- Builder:Broad Constructions
- Civil And Structural Engineers:Prichard Francis
- Cost Consultant:Ralph Beattie Bosworth
- Hydraulic Consultant:Wood & Grieve Engineers
- Building Surveyor:Milestone Certifiers
- Heritage Consultant:Hocking Heritage Studio
- Art Coordinator:Maggie Baxter
- Artist:Paul Caporn
- Covered Outdoor Area:730 m2
- Site Area:2100 m2
- Project Team:Adrian Iredale, Finn Pedersen, Martyn Hook, Mary McAree, Rebecca Angus, Tom See Hoo, Rebecca Hawkett, Fred Chan, Craig Nener, Thomas Forbes, Nikki Ross, Leo Showell
- Civil:Prichard Francis
- Structural Engineering:Prichard Francis
Text description provided by the architects. The new Highgate Primary School Teaching Classrooms immerse the students in a creative environment that is anchored into the surrounding context, creating new relationships and ways of seeing their environment. The building offers a variety of scales of experience from distant views to intimate classroom experiences. Light, color and pattern are developed as an educational tool extending the classroom curriculum into the built environment. The building is a microcosm of the city responding to the diverse and multi-cultural students, allowing occupants to find a place and space of preference. The school site is on the state heritage list. Iph architects initiated a whole of site school study to determine the location that would minimize impact to heritage buildings, recreation area, and vistas. We created a strong urban gesture bringing the school to the street corner and redefining how one enters the school.

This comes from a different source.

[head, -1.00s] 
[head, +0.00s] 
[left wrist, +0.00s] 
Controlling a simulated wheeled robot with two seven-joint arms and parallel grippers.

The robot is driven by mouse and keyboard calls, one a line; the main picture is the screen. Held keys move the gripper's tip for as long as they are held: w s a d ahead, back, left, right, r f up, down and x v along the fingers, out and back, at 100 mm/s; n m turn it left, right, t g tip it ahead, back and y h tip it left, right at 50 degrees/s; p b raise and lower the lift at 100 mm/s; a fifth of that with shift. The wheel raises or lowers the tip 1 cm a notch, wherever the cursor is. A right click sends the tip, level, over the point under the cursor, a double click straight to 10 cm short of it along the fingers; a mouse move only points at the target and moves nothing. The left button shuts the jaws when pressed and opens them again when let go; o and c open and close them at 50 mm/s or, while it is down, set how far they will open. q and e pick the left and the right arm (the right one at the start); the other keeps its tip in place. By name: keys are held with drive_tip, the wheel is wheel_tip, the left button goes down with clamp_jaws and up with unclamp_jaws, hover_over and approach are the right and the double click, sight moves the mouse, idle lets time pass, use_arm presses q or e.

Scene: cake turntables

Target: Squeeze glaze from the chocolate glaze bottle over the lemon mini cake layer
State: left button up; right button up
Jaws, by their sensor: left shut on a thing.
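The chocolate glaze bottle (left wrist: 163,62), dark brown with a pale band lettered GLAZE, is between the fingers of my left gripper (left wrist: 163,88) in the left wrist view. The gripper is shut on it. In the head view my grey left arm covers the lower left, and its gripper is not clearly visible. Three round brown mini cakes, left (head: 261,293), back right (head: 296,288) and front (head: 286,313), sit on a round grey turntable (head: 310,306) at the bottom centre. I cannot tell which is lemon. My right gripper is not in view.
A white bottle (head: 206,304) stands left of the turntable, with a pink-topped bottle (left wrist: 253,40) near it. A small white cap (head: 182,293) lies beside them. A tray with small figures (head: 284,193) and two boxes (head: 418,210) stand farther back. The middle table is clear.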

The corner tower is at the fulcrum of the intersection of the city, religious, industrial and tree towers and responds to this intersection with both tower and large urban window. The classroom activities now form part of the street experience and vice-versa. A vista to the city is maintained from Lincoln Street allowing breathing room to the adjacent heritage building. An activated edge via the double accessed stair forms a new elevated vista to the city and heritage building. Materials and forms reference the heritage buildings without imitation and constraint. A podium of stepping natural limestone, a blend of four red bricks, a small band of white painted render and a roof of galvanized steel fold and pitch in continuous dialogue. A strange intervention of backlit polycarbonate responds to the backlit stained glass windows of adjacent small-scale residences, a figure that changes between day and night.
The design adheres to the Departments standard pattern classroom plans. The section is precisely extruded responding to the street and site context but also providing entry towers to classrooms and greater height in the classroom. The extruded and perforated section creates multiple dialogues between the upper and lower levels allowing younger students to see their next place of progression through school years. Time is mapped in the north facing urban corners, three bands of bright color capture the winter solstice in the morning, midday and afternoon. A circular ceiling motif in the outdoor teaching space includes a north aligned light. A circular entry pattern and purple line on the wall and floor mark the beginning and end of the school year.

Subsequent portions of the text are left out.